WHAT IS REQUIRED: Lines from the one containing "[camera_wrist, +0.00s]" to the one containing "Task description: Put", both lines included, are to be extracted exactly from the data below; pictures are excluded.

PROVIDED RECORDS:
============================================================
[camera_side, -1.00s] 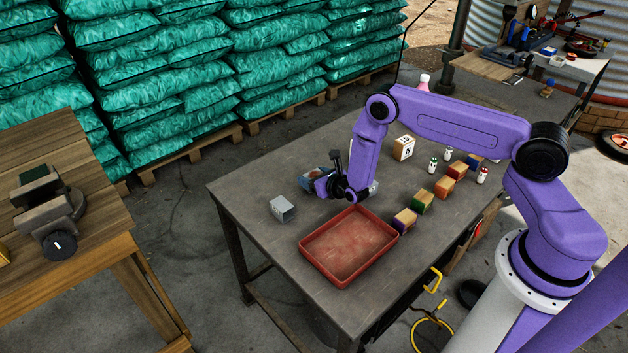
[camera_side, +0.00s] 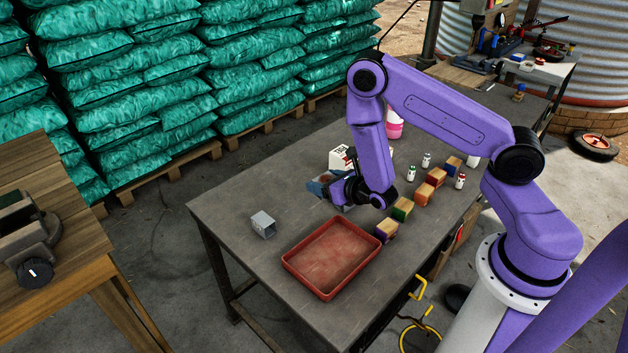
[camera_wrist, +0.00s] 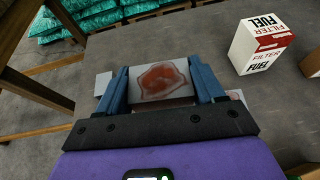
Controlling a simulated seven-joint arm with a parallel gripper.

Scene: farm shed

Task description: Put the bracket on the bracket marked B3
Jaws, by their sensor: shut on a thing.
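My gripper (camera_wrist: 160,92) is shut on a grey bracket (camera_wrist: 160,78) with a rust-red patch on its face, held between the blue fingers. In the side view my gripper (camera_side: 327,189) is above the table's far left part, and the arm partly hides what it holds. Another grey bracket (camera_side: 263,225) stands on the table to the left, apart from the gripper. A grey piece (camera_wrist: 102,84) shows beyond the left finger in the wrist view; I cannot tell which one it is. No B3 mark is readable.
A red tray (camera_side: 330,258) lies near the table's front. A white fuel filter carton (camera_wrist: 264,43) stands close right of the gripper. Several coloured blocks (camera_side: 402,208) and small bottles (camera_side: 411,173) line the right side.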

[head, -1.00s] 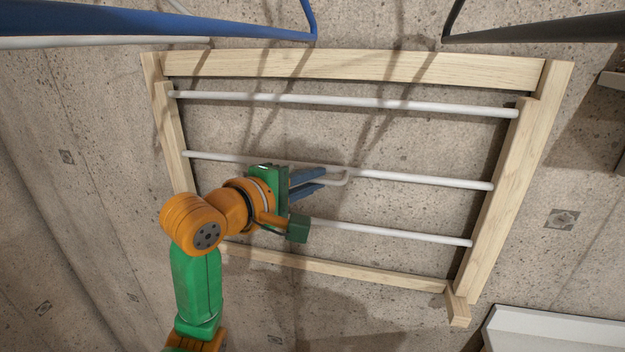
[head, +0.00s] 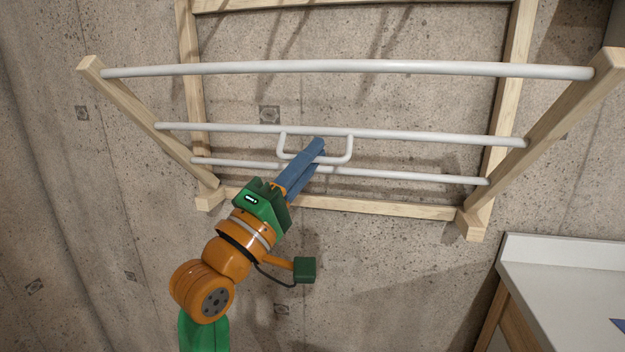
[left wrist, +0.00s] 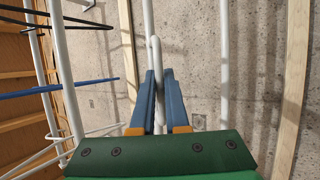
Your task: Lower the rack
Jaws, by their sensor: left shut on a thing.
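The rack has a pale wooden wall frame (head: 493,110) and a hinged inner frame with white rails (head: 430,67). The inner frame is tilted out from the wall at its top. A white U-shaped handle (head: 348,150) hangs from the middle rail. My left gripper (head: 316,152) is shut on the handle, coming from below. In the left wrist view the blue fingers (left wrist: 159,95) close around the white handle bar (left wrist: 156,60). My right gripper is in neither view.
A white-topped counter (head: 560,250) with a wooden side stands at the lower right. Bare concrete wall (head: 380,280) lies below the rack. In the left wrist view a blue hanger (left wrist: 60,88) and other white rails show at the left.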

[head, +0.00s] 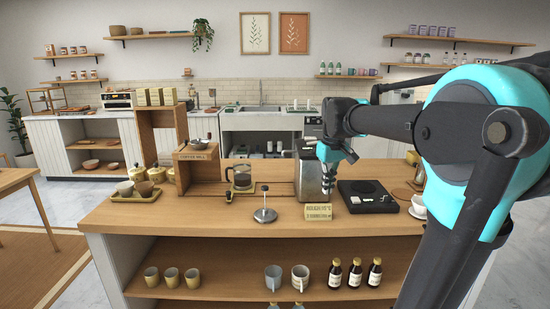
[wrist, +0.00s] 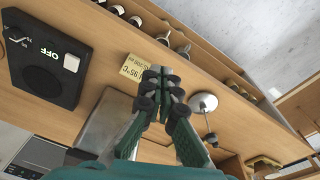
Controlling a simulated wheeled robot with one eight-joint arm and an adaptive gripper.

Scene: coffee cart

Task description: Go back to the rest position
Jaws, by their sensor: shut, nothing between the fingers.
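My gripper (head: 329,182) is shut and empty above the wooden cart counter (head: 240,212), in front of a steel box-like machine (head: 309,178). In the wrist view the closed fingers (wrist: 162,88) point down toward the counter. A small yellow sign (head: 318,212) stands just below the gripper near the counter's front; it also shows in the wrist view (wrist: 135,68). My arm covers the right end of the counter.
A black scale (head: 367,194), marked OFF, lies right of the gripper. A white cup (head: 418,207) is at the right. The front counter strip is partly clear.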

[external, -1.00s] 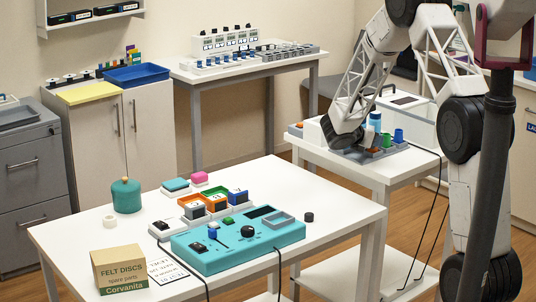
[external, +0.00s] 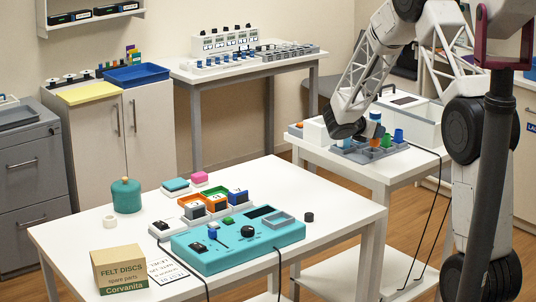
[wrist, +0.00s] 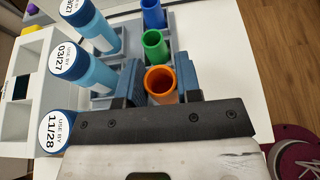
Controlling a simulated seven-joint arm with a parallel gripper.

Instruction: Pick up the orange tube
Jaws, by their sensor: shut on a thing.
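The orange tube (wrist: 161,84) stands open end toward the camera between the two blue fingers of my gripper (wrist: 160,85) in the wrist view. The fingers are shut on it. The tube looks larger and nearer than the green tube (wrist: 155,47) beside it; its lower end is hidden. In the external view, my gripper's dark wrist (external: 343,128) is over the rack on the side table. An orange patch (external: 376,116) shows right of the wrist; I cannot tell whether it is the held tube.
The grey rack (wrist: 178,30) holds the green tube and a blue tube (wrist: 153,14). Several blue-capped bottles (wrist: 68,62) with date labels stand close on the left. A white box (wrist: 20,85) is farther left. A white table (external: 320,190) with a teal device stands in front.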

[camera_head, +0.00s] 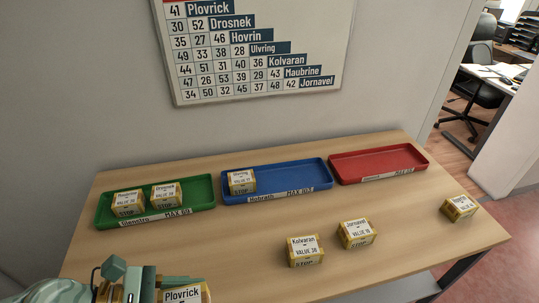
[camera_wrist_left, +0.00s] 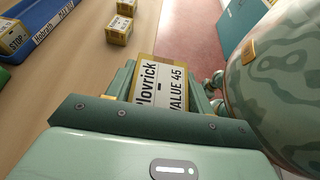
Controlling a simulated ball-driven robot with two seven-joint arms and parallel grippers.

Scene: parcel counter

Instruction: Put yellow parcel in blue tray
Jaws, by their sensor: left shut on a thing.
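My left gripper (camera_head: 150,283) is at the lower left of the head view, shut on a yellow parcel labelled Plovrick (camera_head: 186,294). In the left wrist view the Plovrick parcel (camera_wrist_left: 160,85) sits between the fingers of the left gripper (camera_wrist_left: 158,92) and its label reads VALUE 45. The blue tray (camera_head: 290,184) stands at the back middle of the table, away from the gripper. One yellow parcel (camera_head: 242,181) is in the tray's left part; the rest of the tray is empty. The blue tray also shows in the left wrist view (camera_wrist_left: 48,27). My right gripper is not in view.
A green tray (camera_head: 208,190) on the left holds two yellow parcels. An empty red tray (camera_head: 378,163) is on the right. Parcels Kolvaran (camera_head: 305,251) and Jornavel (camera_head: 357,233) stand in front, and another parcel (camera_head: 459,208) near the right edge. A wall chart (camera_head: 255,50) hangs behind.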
============================================================
OUTPUT OF THE TASK:
[camera_wrist, +0.00s] 
Controlling a simulated seven-joint arm with a parallel gripper.

Scene: farm shed

Task description: Put the bracket on the bracket marked B3

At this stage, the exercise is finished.